THE REQUEST: Report only how many lines hold the word "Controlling".
+++ RECORDS SHOWN
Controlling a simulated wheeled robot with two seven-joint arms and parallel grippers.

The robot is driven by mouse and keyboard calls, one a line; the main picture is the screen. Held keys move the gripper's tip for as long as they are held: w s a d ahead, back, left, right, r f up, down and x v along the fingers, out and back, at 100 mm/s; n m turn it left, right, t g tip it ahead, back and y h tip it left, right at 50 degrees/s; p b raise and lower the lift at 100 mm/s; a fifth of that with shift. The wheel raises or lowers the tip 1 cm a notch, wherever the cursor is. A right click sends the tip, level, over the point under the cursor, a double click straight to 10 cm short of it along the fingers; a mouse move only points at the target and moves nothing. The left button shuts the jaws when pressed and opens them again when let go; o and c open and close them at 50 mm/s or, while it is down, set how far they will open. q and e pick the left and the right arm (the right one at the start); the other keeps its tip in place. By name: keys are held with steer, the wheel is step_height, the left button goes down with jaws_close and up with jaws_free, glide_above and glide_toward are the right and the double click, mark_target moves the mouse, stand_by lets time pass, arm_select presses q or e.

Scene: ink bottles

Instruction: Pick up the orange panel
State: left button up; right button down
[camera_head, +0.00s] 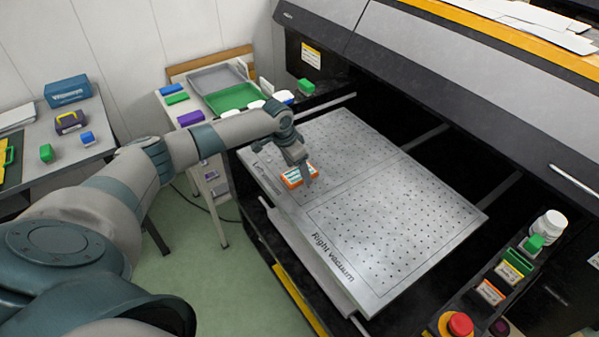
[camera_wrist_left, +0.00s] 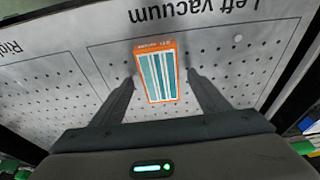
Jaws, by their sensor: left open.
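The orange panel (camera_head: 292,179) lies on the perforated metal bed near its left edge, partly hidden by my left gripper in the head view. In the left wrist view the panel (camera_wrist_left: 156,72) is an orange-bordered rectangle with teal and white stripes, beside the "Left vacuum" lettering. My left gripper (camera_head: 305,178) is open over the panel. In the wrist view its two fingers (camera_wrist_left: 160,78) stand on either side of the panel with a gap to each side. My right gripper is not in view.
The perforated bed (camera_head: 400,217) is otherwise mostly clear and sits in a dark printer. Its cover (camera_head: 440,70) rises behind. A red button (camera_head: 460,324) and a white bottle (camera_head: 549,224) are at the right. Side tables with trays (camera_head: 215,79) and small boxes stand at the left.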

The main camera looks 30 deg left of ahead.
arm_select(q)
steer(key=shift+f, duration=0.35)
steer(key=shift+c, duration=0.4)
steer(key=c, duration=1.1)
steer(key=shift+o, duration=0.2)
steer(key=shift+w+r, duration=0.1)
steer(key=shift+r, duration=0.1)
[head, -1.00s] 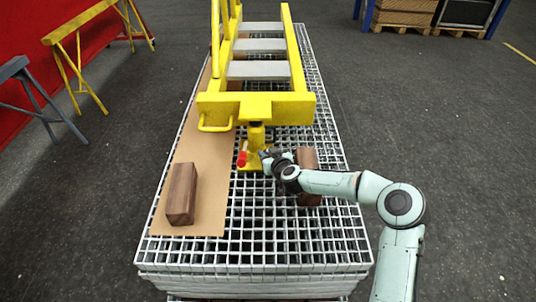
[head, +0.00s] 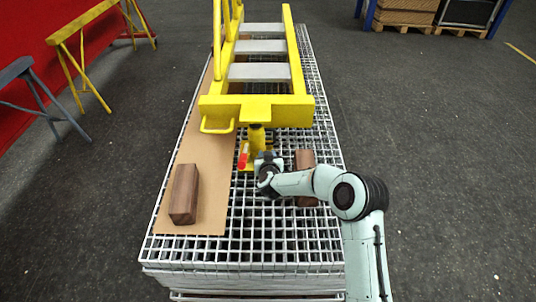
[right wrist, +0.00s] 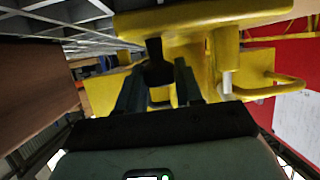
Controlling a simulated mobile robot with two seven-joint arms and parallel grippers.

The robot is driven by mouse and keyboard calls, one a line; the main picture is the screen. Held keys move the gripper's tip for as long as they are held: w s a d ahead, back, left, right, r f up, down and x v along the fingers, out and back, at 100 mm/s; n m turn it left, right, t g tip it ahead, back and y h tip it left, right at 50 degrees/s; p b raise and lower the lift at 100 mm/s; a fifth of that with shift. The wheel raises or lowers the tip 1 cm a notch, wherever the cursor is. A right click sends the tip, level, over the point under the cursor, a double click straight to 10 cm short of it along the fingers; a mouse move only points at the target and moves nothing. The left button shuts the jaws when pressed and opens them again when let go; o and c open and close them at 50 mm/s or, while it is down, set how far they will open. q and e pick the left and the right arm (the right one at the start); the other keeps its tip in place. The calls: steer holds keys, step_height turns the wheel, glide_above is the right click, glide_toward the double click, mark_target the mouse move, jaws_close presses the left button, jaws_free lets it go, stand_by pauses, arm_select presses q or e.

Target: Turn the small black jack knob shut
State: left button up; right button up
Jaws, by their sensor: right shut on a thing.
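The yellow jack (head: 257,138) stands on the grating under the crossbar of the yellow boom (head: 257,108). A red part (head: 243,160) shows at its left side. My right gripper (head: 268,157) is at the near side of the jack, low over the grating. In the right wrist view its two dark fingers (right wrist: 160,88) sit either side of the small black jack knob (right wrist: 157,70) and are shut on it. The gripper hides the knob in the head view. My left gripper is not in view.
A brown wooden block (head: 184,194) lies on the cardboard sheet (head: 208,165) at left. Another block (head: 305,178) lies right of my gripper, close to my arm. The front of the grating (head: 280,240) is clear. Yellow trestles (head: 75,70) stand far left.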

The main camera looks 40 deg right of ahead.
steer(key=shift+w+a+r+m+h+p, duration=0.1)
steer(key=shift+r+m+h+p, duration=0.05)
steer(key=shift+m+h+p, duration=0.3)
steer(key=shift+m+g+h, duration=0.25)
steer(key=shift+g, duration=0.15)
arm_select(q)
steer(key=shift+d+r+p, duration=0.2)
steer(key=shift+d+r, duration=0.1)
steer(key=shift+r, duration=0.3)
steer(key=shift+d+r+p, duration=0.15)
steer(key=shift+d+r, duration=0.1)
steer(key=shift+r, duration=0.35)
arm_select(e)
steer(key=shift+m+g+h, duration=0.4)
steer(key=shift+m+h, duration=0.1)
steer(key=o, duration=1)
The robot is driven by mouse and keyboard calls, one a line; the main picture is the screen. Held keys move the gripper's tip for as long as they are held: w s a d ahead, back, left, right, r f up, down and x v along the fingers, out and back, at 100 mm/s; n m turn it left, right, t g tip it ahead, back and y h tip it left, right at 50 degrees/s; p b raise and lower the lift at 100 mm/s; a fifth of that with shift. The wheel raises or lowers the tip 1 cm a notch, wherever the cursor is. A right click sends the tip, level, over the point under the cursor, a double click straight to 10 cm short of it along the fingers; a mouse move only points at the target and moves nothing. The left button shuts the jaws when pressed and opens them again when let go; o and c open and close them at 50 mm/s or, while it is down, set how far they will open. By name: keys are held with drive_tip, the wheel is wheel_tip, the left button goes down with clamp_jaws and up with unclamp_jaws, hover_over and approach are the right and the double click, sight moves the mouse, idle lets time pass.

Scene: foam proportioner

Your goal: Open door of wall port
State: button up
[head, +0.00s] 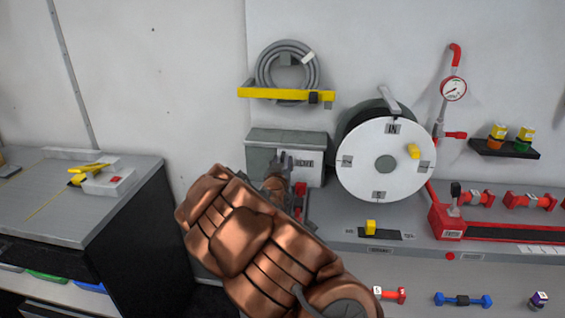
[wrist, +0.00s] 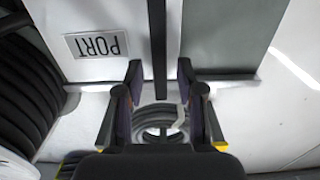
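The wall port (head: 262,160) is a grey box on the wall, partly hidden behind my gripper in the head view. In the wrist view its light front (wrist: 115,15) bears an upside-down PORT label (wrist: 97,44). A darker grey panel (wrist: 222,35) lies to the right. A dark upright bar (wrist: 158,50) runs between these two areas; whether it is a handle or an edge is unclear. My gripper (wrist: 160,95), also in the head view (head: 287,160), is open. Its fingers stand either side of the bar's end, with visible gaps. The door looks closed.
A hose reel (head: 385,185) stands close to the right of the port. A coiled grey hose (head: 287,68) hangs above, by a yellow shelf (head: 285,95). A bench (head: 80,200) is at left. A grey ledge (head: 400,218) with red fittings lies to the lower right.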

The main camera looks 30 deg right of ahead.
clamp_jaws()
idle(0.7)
++++++
FULL RESPONSE: 2